## Begin Record excerpts

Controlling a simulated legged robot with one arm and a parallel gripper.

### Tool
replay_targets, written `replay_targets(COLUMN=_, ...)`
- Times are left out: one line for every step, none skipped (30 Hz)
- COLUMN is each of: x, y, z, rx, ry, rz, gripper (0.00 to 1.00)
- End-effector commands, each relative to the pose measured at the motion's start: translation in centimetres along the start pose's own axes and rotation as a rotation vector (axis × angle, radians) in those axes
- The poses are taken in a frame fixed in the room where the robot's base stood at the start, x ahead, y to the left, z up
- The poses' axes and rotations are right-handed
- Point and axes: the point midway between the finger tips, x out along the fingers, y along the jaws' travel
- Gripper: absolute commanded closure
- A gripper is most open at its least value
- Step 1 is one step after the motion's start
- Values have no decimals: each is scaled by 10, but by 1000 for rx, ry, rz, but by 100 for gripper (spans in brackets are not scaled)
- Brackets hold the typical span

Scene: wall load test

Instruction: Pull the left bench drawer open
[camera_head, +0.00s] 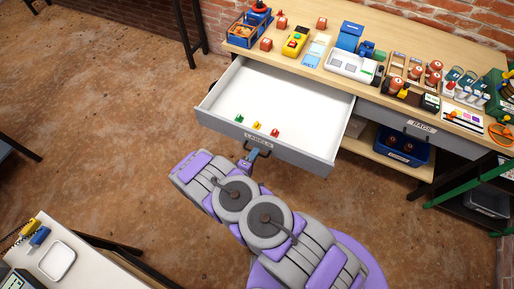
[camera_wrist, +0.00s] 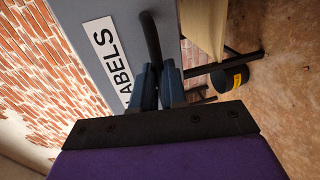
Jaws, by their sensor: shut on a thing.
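The left bench drawer (camera_head: 300,98) stands pulled well out from under the wooden bench in the head view. Its white inside shows, with a green, a yellow and a red small piece near the front. Its grey front carries a "LABELS" sign, which also shows in the wrist view (camera_wrist: 108,60). My gripper (camera_head: 252,155) is at the middle of the drawer front. In the wrist view my gripper's blue fingers (camera_wrist: 171,85) are shut on the dark drawer handle (camera_wrist: 151,42). The fingers hide part of the handle.
The bench top (camera_head: 400,30) holds several bins, tools and parts. The closed "BAGS" drawer (camera_head: 420,127) is to the right, above a shelf with a blue bin (camera_head: 402,146). A white table (camera_head: 75,275) stands at lower left. Open floor (camera_head: 110,130) lies left of the drawer.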

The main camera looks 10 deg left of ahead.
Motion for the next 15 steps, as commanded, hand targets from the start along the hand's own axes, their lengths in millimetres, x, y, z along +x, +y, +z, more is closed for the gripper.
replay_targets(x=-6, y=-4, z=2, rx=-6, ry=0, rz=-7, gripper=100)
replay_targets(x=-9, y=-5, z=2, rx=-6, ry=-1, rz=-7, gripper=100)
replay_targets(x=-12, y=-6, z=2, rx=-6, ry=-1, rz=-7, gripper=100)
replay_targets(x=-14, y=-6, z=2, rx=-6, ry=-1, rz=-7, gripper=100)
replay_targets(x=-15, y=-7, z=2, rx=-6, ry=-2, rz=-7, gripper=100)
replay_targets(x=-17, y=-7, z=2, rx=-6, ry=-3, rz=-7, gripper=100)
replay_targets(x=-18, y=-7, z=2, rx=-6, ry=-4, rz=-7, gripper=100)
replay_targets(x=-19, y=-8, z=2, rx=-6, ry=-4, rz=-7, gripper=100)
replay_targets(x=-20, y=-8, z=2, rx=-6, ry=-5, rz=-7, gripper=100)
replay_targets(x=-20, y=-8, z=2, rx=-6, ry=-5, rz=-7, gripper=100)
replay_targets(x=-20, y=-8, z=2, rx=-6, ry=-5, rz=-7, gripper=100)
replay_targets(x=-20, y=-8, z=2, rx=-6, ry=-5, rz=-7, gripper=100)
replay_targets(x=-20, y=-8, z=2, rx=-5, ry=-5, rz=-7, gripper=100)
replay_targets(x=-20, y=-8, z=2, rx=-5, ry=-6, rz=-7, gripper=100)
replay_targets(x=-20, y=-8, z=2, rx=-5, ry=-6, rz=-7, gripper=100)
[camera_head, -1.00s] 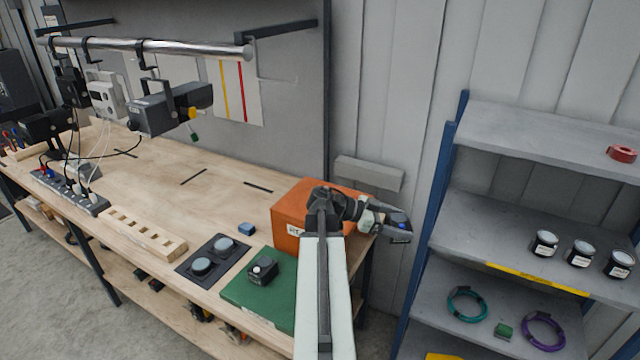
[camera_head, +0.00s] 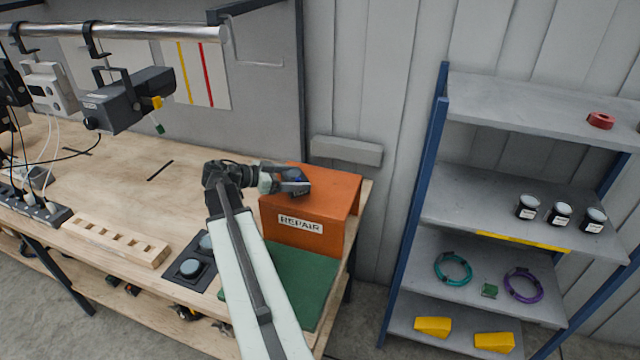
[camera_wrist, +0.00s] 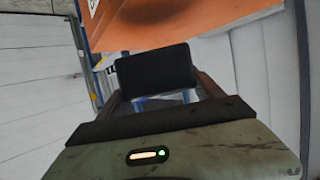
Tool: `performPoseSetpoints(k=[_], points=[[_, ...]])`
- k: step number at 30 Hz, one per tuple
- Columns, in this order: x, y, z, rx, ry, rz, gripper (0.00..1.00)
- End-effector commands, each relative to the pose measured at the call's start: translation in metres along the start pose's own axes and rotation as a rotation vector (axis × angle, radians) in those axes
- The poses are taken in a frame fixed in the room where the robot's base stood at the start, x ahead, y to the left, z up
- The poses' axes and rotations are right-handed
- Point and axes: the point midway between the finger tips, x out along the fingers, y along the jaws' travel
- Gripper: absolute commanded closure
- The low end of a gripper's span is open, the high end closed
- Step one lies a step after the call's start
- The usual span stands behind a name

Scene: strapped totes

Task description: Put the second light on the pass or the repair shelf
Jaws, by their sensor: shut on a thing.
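My gripper (camera_head: 292,182) is shut on a small dark block with a blue part (camera_wrist: 155,70). In the head view, it is at the top of the orange box labelled REPAIR (camera_head: 345,235); I cannot tell whether the block touches the box. In the wrist view the orange box (camera_wrist: 190,20) fills the upper part, and the block shows as a black rectangle between the jaws. A black light (camera_head: 125,102) with a yellow knob and a green tag hangs from the rail. The green mat (camera_head: 315,275) lies in front of the box, partly hidden by my arm.
A metal rail (camera_head: 150,32) runs above the workbench (camera_head: 110,180), with a white unit (camera_head: 50,85) also hanging. A slotted wooden block (camera_head: 115,238) and a black pad with round buttons (camera_head: 190,268) lie at the front. A grey shelf rack (camera_head: 500,200) stands right.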

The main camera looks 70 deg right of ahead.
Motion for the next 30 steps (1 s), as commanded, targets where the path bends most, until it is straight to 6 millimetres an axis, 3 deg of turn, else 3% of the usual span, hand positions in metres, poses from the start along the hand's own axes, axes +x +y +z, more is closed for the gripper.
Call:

## End Record excerpts

=== Task objective ===
Repeat exactly the lines from the one containing "- The usual span stands behind a name" through the one containing "Task description: Put", both included, and nothing else.

=== Solution below ===
- The usual span stands behind a name

Scene: strapped totes

Task description: Put the second light on the pass or the repair shelf

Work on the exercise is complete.